As far as I can tell, it's simply a compiler flag to enable or disable it.
The only complicating issue that I found was the BPF JIT.  That is a
special case amounting to a compiler within the kernel itself and can be
patched or set to depend on M.  There is still the BPF interpreter.  The
kernel doesn't depend on the C-extension.  I have grepped through the
source code where that symbol is referenced, the checking of instruction
alignment constraints, and various checks used to make that work are much
more extensive than I expected, yet that is supported.  To quote the
commentary from the beginning of chapter 2 (Base-I) of the RISC-V spec:

> "RV32I was designed to be sufficient to form a compiler target and to
> support modern operating system environments. The ISA was also designed
> to reduce the hardware required in a minimal implementation. RV32I
> contains 40 unique instructions, though a simple implementation might
> cover the ECALL/EBREAK instructions with a single SYSTEM hardware
> instruction that always traps and might be able to implement the FENCE
> instruction as a NOP, reducing base instruction count to 38 total.
> RV32I can emulate almost any other ISA extension (except the A extension,
> which requires additional hardware support for atomicity).
>
> In practice, a hardware implementation including the machine-mode
> privileged architecture will also require the 6 CSR instructions.
>
> Subsets of the base integer ISA might be useful for pedagogical purposes,
> but the base has been defined such that there should be little incentive
> to subset a real hardware implementation beyond omitting support for
> misaligned memory accesses and treating all SYSTEM instructions
> as a single trap."

This is all a noble goal of RISC-V, to create a minimal, yet robust ISA.
I'm not arguing to support no-A, as stated in the commentary, atomic can
not be emulated (I mean, maybe you could by taking over sscratch) and
the atomic properties of the CSR instructions.  But that does seem hacky.)
and everything else is handled in the Base-I (Not including Zicsr).  The
kernel supports rv(32/64)ima so to draw the line in the sand that
rv(32/64)ia is unacceptable seems silly.

One of my concerns here is that if support is not added, that people may
start writing assembly that uses M instructions and other non-portable
stuff.  This will make a future port more difficult.
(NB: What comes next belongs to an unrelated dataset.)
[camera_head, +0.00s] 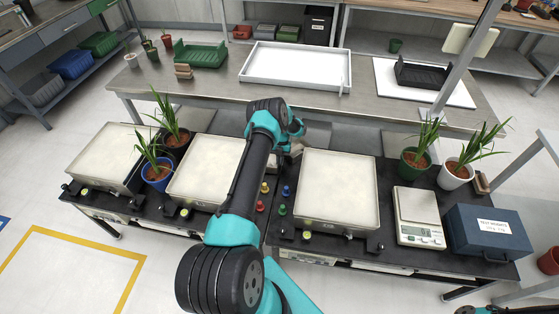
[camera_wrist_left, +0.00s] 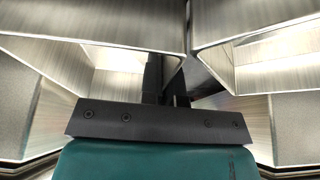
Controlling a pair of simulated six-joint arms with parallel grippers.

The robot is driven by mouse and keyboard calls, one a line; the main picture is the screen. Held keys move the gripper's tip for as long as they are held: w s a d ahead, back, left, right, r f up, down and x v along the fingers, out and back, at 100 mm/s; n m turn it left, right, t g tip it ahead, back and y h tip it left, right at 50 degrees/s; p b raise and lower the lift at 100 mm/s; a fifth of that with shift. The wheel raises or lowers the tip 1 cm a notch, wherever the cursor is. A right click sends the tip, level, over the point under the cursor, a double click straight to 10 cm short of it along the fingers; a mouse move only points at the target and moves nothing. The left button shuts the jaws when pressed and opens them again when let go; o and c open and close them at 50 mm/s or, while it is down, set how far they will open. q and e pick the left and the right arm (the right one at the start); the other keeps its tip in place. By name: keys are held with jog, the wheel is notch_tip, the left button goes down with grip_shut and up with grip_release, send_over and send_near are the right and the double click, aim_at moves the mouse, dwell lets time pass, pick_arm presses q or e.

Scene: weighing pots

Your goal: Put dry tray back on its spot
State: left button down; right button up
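Three shallow metal trays with pale contents stand on the black bench: a left tray (camera_head: 105,158), a middle tray (camera_head: 208,170) and a right tray (camera_head: 338,187). I cannot tell which is the dry one. My left gripper (camera_head: 292,149) is low at the back of the gap between the middle and right trays, partly hidden by my arm. In the left wrist view, its dark fingers (camera_wrist_left: 166,82) are between two slanting metal walls; their grip is unclear. My right gripper cannot be made out; only a dark arm part shows at the bottom right.
Potted plants stand at the back left (camera_head: 157,171) and back right (camera_head: 457,173). Coloured knobs (camera_head: 263,188) lie between the middle and right trays. A scale (camera_head: 418,212) and a blue box (camera_head: 487,232) are at right. A white tray (camera_head: 295,67) sits on the rear table.

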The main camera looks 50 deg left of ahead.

I do not have real hardware like this but I do have an emulator that
implements rv32iasu.  Eventually I want to build a HART implementation
out of real hardware logic chips.  Adding M, adds hardware complexity and
I think that it is better to do in software for such a minimal case.
Sure it will be slower than having native hardware M support.  Firmware
emulation will be even slower than that.  I'd much rather have the option
in the kernel to switch this on or off.

I am not trying to argue that the kernel should bend over to support my
pet projects, but it seems quite strange and arbitrary to draw the line
here over such a beautifully modular and minimal ISA.

> there's an infinite amount of
> allowable RISC-V implementations, we'll all go crazy chasing them
> around.
2 points on that:

1) Then it would seem logical to have the kernel target the most minimal
implementation to get the widest support.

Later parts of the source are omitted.